I have set up a reorganise index job on the server that runs once a day, this seems to be working nicely keeping the fragmentation down to a reasonable level.

Shall we wrap this up and put it down to a learning experience, for me that is! I'm happy to split the points between the both of you as you have both been so helpful, what do you think?
Im happy with that. BTW let me know what you decide to go with.
Good - windows collation - important for unicode.

recommend looking into IX_EMailValidatorResults_BeenProcessed and IX_EMailValidatorResults_BeingProcessed maybe check the queries that use those two and find some additional predicates used in those queries to help uniqueness.

Maybe resultcode as well.

The character based indexes are already NCHAR() which is a good thing.

And do the backup each night too.... normally three maintenance plans - full backup, trans log backup (if needed), maintenance (like indexing).

And yep, can call it quits if you are reasonably happy with the answers you have received so far...
Lets not get start on Maintenance Plan vs Custom Jobs.... ;)
Oh, and keep those statistics updated with frequently changing data... (but that is a different question now - more to do with performance *laughing*)
I've split the points because both 'Evil' and Mark were so helpful. I've learnt some new tricks during this process so thanks again you two.
Oh yeah nearly forgot, have a look into filtered indexes this may also help you.....

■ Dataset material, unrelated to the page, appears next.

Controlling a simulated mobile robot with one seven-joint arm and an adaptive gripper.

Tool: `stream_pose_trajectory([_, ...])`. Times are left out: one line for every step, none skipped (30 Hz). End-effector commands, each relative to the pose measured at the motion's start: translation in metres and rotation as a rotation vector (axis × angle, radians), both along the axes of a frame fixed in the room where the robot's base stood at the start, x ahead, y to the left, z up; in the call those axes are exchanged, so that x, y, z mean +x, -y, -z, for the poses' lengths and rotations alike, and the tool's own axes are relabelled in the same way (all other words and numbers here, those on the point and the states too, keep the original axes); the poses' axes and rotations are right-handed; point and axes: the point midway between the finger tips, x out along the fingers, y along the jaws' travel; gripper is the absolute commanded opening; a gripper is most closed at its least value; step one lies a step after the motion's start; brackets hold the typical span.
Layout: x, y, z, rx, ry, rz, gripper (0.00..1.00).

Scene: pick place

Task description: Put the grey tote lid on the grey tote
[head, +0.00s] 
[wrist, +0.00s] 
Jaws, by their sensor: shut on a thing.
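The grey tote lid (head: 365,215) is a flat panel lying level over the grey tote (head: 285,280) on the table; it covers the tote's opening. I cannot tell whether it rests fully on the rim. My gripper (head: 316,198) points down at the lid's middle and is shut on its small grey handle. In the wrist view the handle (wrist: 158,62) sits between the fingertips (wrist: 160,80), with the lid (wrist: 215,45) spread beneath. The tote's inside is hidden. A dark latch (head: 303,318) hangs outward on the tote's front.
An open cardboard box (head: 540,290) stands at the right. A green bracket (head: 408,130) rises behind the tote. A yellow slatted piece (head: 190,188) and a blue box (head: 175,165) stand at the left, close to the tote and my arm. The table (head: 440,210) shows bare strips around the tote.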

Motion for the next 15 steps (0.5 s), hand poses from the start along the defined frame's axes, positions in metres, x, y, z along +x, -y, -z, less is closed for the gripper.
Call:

http://technet.microsoft.com/en-us/library/cc280372.aspx
Thanks 'evil', could be very useful, cheers, naexpert.
Had to leave a comment - I just read this whole thing and have to say I'm blown away that you two helped him so much without ever getting your hands on the server. As a fellow "Accidental DBA" I KNOW there are many tweaks our company needs to do to our SQL environment and I wish you two were sitting here so help. Kudos to both of you for helping a stranger out like so.